FAUT-IL, EN MATIÈRE BUDGÉTAIRE,
AVOIR UNE RÈGLE SUPRANATIONALE ?

Cette question primordiale revêt au moins deux dimensions . La première d'entre elles est de savoir s'il est justifié d'encadrer la souveraineté budgétaire des Etats participant à l'union monétaire européenne . La seconde renvoie à la capacité de règles à représenter une modalité acceptable d'encadrement de cette souveraineté , les règles étant entendues comme s'opposant à une modalité plus discrétionnaire de pilotage budgétaire que constituerait idéalement un gouvernement économique de la zone euro.

I. FAUT-IL ENCADRER LA SOUVERAINETÉ BUDGÉTAIRE DES ETATS ?

La marche vers l'euro puis son adoption ont créé une solidarité nouvelle entre des Etats partageant une monnaie commune et une politique monétaire unique. Privé de souveraineté monétaire, chaque Etat participant à l'Union économique et monétaire continue de disposer d'une liberté d'usage de sa politique budgétaire, mais d'une liberté encadrée. La justification de cette limitation de souveraineté semble aller de soi. Pourtant, les débats du colloque ont montré que le consensus conduisant à cette solution est finalement assez fragile.

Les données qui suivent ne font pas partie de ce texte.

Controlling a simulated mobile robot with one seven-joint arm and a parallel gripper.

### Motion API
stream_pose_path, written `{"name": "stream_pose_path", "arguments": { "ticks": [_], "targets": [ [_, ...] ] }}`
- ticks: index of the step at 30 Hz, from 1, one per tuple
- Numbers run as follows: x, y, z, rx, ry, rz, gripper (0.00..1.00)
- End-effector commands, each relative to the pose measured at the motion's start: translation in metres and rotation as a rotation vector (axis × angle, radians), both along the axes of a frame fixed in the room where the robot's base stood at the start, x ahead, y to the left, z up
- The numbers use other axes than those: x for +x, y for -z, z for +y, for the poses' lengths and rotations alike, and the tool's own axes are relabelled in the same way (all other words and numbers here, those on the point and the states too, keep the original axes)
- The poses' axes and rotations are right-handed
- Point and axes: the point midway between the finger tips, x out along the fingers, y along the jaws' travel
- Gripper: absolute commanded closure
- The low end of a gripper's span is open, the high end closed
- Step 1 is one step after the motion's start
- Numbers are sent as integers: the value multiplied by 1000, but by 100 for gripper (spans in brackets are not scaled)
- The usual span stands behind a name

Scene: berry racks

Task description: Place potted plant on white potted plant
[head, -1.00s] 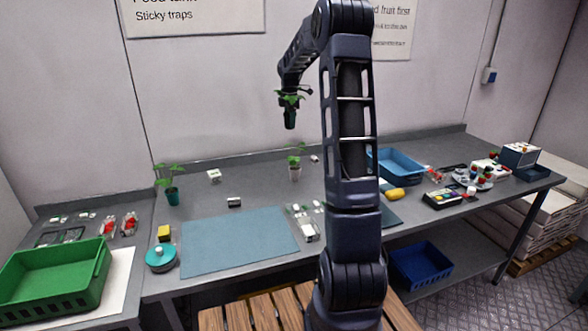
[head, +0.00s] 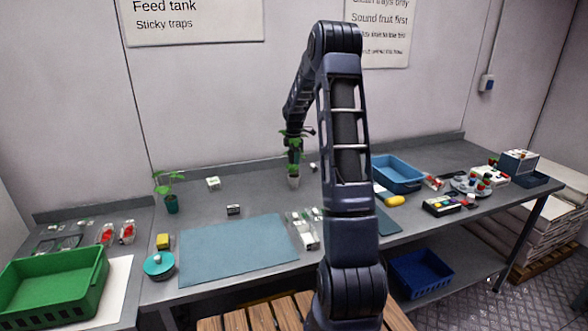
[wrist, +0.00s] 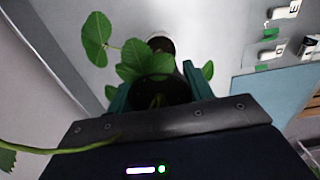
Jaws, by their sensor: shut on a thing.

Votre Délégation, sans mésestimer les facteurs naturels de discipline budgétaire et les limites d'une approche des externalités entre Etats dotés d'une même monnaie centrée exclusivement sur les besoins de financement public a eu à plusieurs reprises l'occasion de se rallier au principe selon lequel une surveillance des comportements financiers des Etats se justifiait et, partant, justifiait un encadrement du comportement budgétaire de chacun.

A. UN CONSENSUS POUR LE « OUI » MAIS UN CONSENSUS AMBIGU

Il ne s'agit pas de savoir si une coopération entre Etats doit intervenir dans le domaine des politiques économiques, il s'agit de savoir si une limitation de la souveraineté budgétaire des Etats est nécessaire à la zone euro.

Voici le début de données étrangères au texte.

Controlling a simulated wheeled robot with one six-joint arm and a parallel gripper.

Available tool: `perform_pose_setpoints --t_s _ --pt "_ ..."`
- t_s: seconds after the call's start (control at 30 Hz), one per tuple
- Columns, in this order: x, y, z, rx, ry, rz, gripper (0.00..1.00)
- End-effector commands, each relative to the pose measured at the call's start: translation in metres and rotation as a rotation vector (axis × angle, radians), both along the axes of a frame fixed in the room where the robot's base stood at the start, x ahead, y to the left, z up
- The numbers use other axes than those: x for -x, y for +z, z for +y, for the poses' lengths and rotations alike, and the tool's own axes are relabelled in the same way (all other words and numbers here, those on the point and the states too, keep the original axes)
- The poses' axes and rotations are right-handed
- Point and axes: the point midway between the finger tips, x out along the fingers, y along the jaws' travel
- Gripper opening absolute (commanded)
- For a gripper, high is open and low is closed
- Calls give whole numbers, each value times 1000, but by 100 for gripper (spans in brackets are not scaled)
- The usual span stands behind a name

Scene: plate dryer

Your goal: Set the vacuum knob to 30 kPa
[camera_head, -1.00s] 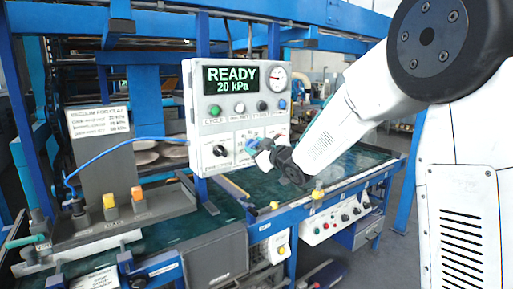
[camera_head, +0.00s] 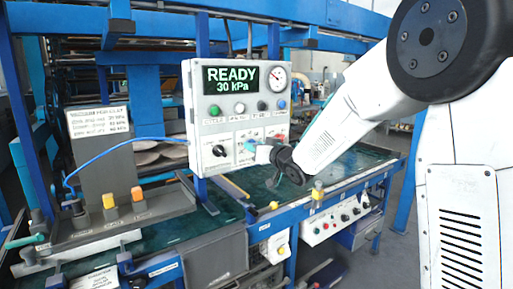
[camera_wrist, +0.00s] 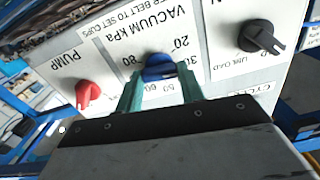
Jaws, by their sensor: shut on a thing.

1. Un consensus pour le oui

Curieusement, cette question a été assez peu évoquée dans les débats. Elle n'a toutefois pas été totalement absente des débats et la nécessité de règles a été justifiée par trois considérations :

- le manque d'institutions solides fonctionnant correctement, argument qui relève d'une justification institutionnelle sur laquelle on revient plus loin (voir B. ci-après) ;

- les difficultés d'une coordination en continu des politiques économiques ;

- la nécessité de limiter les externalités négatives entre les pays européens.

Ce dernier argument a été développé par Jean PISANI-FERRY en ces termes :

« La deuxième chose concerne la nécessité des règles supranationales . Je crois effectivement que la règle supranationale doit traiter un problème identifié d'externalité entre pays européens. Le problème identifié est un problème de soutenabilité , c'est-à-dire que le jour où un des Etats membres se trouve dans une situation d'insoutenabilité de la dette publique il y a un réel danger pour les autres parce que cela pose un problème de stabilité financière et de possibilité de marges de manoeuvre effectives de la politique monétaire. C'est cela qu'il faut traiter. »

Des intervenants ont cependant exprimé un doute sur la nécessité d'un encadrement supranational des politiques budgétaires des Etats européens.

Malgré ces doutes, votre rapporteur relève qu'un certain consensus existe pour souligner la nécessité théorique d'une surveillance des politiques budgétaires en Europe. Ce consensus lui paraît justifié, d'autant que, si l'Union monétaire appelle à maintenir la capacité des Etats à conduire des politiques budgétaires autonomes, elle peut aussi accroître les risques de dérapages nationaux.

Si l'adoption de l'euro est susceptible d'améliorer l'efficacité des politiques budgétaires nationales, elle peut aussi en favoriser les excès. Elle atténue deux contraintes sur lesquelles venaient buter parfois les politiques budgétaires nationales excessives : leur sanction par les marchés à travers des tensions sur les taux d'intérêt ou sur la valeur extérieure de la monnaie, la sanction par le déficit extérieur, la contrainte extérieure, ayant été largement atténuée par le progrès de l'intégration européenne. En toute hypothèse, dans la zone euro, les primes de risque supportées par les Etats, sans avoir totalement disparu, sont réduites.

* 3 Voir le Chapitre IV du rapport n° 66 « Sur les Perspectives économiques à l'horizon 2007 et le Pacte de stabilité et de croissance ». Sénat - 20 novembre 2002.